A safe distance from the bees, his goats are milling about in pens and a cherry red barn.

Schmidt is swarmed as he wades past them holding treats.

“You get connected to them,” he said of the goats’ personality, character and spunk.

“They want to play with you and hop on you.”

He trains them to carry packs and navigate obstacle courses and also shows does and kids together to demonstrate how breeding characteristics pass from mother to kid.

Schmidt aspires to be a veterinarian, so he is benefitting from his life on a farm with six cattle, two alpacas and seven llamas that protect the goats.

“They’re as strong as a horse but can kill a coyote pretty quickly with their kick,” he said.
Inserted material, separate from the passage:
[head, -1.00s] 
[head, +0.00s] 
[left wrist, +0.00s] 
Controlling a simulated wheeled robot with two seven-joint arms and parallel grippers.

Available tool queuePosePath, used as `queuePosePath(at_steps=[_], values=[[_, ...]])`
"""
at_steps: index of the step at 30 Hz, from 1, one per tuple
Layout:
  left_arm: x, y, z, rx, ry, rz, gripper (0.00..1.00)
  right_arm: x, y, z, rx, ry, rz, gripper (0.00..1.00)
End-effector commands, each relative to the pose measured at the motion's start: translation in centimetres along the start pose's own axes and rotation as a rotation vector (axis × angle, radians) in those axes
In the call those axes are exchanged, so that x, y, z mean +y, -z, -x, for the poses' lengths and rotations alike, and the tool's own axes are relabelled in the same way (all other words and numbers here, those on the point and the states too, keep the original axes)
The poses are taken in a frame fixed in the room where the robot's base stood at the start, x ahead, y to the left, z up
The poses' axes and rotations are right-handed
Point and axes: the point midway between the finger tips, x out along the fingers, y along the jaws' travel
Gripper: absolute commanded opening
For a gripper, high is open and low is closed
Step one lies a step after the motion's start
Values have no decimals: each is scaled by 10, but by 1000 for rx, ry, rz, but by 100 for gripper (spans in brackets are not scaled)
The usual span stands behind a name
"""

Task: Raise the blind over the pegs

Mark and his mother, Heather, said 4-H helps members learn the basics about agriculture.

Schmidt’s parents did not grow up on farms but bought this five acre farm in Abbotsford to raise their four children amidst a semi-rural lifestyle.

Heather said 4-H parents help with picking and financing projects as well as shuttling members and leading the club, whose ages range from nine to 17.

“4-H is a great leadership program,” she said.

It has taught her son how to interact with the public, give presentations, run meetings and set agendas, which has benefitted him at school, where he receives high school credits for 4-H work.

Heather believes children do better in activities when parents get involved.

“If kids are in it, we are in it,” she said.